One of the three coaches was at awards but she wasn't watching. She was actually talking to this girls mother during awards and was explaining to the mom how she was SO upset after beam so they made sure to show her how great her scores were for the rest of the meet. She started crying again twice that day after beam. She cried after floor because she didn't get a nine and then she started crying after bars because she saw the score before her and thought she got an 8, but when the coach sat down and pointed out the 9 to her she started smiling.

I have never had a coach sit with my child to show her a score, in fact in general our girls are told not to gawk at the scoreboard because for everyone else on the team they aren't supposed to focus on scores.

This is not the only thing that is done out of the ordinary for this child.
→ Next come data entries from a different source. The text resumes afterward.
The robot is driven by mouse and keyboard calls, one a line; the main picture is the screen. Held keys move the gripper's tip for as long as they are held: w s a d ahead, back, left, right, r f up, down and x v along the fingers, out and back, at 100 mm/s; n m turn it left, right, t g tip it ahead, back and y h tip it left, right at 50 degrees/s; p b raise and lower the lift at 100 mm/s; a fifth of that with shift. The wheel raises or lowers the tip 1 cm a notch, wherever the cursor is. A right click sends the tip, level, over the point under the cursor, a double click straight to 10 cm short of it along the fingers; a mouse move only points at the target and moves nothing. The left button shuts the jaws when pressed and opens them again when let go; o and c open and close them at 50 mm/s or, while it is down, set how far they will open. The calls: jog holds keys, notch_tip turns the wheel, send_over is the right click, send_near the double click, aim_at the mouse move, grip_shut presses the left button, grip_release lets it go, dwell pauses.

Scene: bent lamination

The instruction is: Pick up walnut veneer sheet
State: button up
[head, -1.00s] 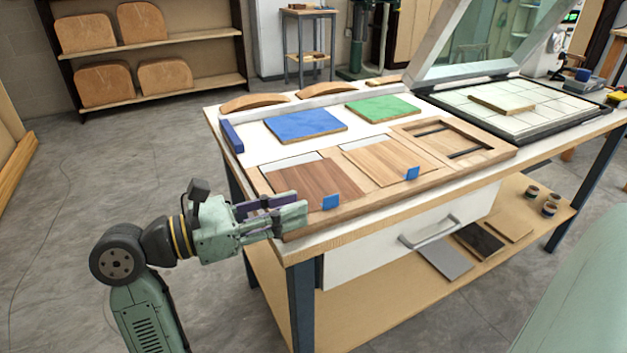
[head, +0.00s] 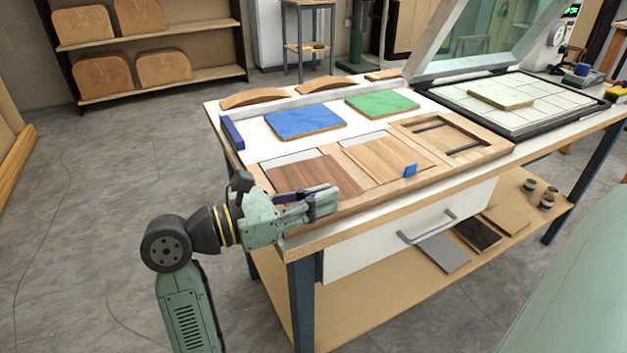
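The walnut veneer sheet (head: 308,176) is the darker brown sheet lying in the left bay of a wooden tray (head: 375,201) on the workbench. My gripper (head: 324,198) is at the sheet's front right corner, over the tray's front rim. Its fingers point right and cover the place of the sheet's blue tab. I cannot tell whether the fingers touch the tab or have closed on it. The sheet appears flat in its bay. A lighter veneer sheet (head: 387,157) with a blue tab (head: 409,170) lies in the middle bay.
The tray's right bay (head: 445,137) holds dark strips. A blue panel (head: 305,122) and a green panel (head: 382,103) lie behind the tray. A dark blue block (head: 232,133) stands at the bench's left edge. A press with a raised lid (head: 490,45) stands at the right.

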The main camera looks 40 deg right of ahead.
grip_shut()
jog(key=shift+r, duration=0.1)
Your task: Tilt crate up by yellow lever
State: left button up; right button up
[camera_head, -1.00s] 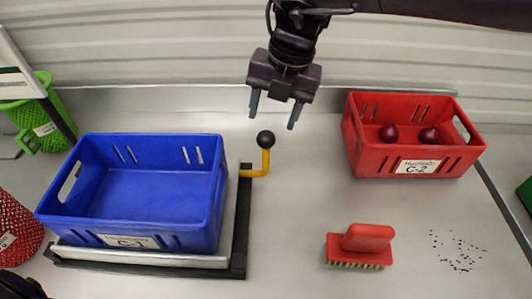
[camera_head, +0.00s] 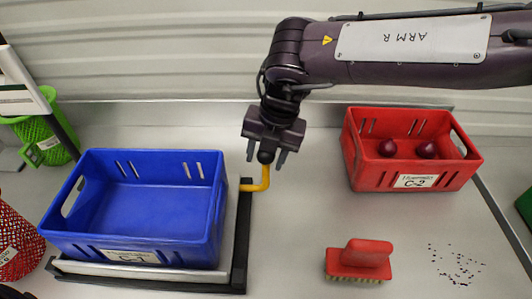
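The blue crate (camera_head: 140,215) labelled C-1 is empty and sits on a dark tilting frame (camera_head: 240,235) at the left. The yellow lever (camera_head: 264,180) rises from the right side of the frame and ends in a black ball knob (camera_head: 265,157). My right gripper (camera_head: 265,158) is over the knob, pointing down, with its fingers apart on either side of it. I cannot tell whether they touch the knob. My left gripper is not clearly in view; only a dark part shows at the bottom left corner.
A red crate (camera_head: 375,180) labelled C-2 holds two dark red onions (camera_head: 426,149) at the right. A red brush (camera_head: 360,260) lies in front of it, beside scattered dark specks (camera_head: 458,265). Green (camera_head: 48,140) and red (camera_head: 15,240) mesh baskets stand at the far left.

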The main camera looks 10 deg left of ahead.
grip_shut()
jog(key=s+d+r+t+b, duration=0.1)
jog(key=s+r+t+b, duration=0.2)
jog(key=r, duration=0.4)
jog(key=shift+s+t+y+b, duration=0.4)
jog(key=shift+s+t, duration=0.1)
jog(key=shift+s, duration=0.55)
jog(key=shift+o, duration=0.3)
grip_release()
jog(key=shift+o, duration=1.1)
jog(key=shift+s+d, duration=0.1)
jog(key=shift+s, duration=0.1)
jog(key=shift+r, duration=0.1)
Everyday at the end of practice she has an evaluation sheet that her mother made and she gets stickers on this sheet if she had good form and tried hard and didn't talk or cry, etc. This isn't done for ANY other child in the gym of any level.

When you add it all up you get a child who is only happy when she is winning or being rewarded and if someone is only in gymnastics for medals they are in this sport for the wrong reasons. The in class stuff I just ignore because as long as it doesn't lessen my daughter's training, it's not a big deal to me... but when it starts to affect my daughter and people's perception of our gym because she is being a bad sport, that frustrates me.